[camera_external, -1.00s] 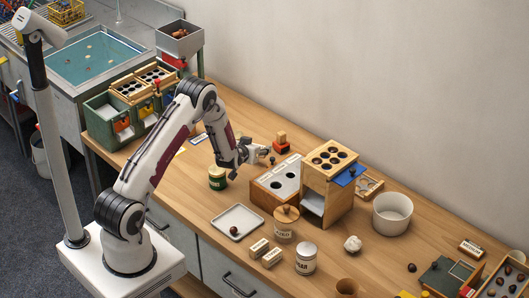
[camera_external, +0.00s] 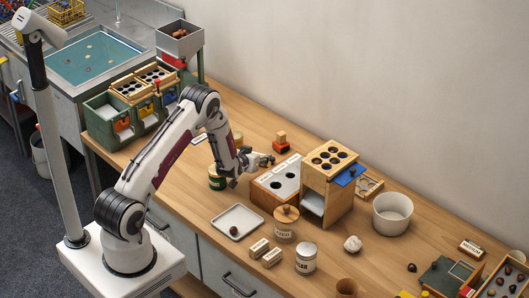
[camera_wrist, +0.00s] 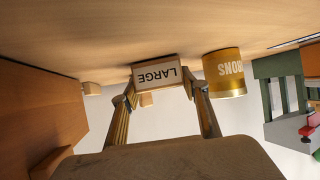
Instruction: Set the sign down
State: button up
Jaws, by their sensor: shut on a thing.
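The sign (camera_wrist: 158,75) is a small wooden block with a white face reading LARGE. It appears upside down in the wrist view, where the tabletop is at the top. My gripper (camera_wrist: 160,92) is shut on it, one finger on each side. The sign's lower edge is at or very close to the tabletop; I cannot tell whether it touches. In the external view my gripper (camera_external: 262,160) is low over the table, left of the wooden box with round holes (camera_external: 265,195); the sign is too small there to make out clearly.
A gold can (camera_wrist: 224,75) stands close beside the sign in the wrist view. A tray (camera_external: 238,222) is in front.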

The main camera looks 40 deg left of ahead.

----

§ REQUIREMENTS
Leave out the pictures and output the rest of the material exactly as written.

§ THE REPLY
[camera_external, -1.00s] 
[camera_external, +0.00s] 
[camera_wrist, +0.00s] 
Instruction: Set the sign down
State: button up
Jaws, by their sensor: shut on a thing.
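The sign (camera_wrist: 158,75) is a small wooden block with a white face reading LARGE. It appears upside down in the wrist view, where the tabletop is at the top. My gripper (camera_wrist: 160,92) is shut on it, one finger on each side. The sign's lower edge is at or very close to the tabletop; I cannot tell whether it touches. In the external view my gripper (camera_external: 262,160) is low over the table, left of the wooden box with round holes (camera_external: 265,195); the sign is too small there to make out clearly.
A gold can (camera_wrist: 224,75) stands close beside the sign in the wrist view. A tray (camera_external: 238,222) is in front.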

The main camera looks 40 deg left of ahead.

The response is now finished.